George Kennedy - Career

Career

Kennedy became a technical adviser for the television series Sergeant Bilko, where his acting career began with a few one-line parts. After a very brief appearance in the 1960 blockbuster Spartacus, his film career began in 1961 in The Little Shepherd of Kingdom Come. He then appeared in several prominent Hollywood movies, including Charade (1963) opposite Cary Grant, Audrey Hepburn, Walter Matthau, and James Coburn; 1964's Hush… Hush, Sweet Charlotte, opposite Bette Davis, and in such popular 1965 films as the crash-survivor drama The Flight of the Phoenix with James Stewart and the war story In Harm's Way with John Wayne.

He made numerous television appearances on shows like The Andy Griffith Show, Perry Mason, Peter Gunn, Bonanza, McHale's Navy and Gunsmoke. He portrayed the character "Blodgett" in a 1966 episode "Return to Lawrence" of the ABC western series The Legend of Jesse James, starring Christopher Jones in the title role.
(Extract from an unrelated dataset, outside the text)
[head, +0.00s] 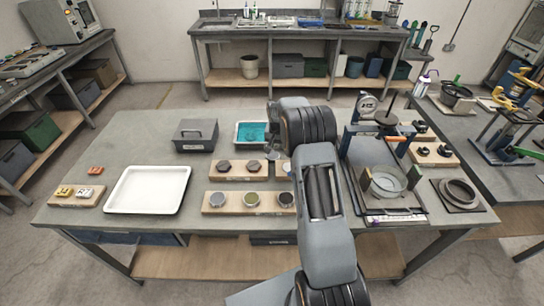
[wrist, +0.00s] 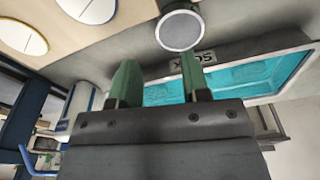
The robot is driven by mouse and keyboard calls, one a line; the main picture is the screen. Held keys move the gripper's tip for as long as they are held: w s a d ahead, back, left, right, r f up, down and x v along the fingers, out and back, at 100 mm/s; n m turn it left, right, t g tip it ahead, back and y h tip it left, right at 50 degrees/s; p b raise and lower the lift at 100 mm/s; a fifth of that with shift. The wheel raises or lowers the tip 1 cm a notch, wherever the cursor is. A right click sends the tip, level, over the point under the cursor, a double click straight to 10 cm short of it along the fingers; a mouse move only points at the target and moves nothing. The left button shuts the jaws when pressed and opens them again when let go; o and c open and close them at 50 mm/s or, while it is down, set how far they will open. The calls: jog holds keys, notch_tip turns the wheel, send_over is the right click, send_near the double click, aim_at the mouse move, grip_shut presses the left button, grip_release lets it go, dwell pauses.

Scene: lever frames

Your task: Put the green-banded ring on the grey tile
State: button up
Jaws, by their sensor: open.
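My gripper (wrist: 157,75) shows in the wrist view with its two green fingers apart and nothing between them. In the head view its fingers are hard to make out behind my own arm. A dark square plate (head: 482,206) at the right end of the table carries grey rings (head: 459,191); I cannot tell if it is the grey tile. I cannot make out a green band on any ring. A round grey-faced piece (wrist: 181,30) lies just beyond the fingertips in the wrist view, apart from them.
A teal-filled tray (head: 263,132), also in the wrist view (wrist: 225,80), stands at the table's back. A white tray (head: 147,190), grey box (head: 195,135) and wooden boards with round pieces (head: 227,201) lie left. A press frame (head: 352,150) stands right of my arm.

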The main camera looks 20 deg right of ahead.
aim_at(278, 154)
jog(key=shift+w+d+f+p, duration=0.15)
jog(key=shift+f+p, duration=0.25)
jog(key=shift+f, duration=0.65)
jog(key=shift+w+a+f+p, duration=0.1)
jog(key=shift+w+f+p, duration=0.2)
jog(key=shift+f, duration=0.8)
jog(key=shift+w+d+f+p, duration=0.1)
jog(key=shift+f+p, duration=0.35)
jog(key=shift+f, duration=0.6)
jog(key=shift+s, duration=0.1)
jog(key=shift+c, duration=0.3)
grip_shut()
Then came a career-changing performance as Kennedy won an Academy Award for Best Supporting Actor for Cool Hand Luke (1967). He played "Dragline", a chain-gang convict who at first resents the new prisoner in camp played by Paul Newman, then comes to idolize the rebellious Luke.

He followed with films such as The Dirty Dozen, Bandolero! and The Boston Strangler. In 1970, he appeared in the Academy Award-winning disaster story Airport in which he played one of its key characters, airline troubleshooter Joe Patroni. He reprised this role in Airport 1975 and in two sequels.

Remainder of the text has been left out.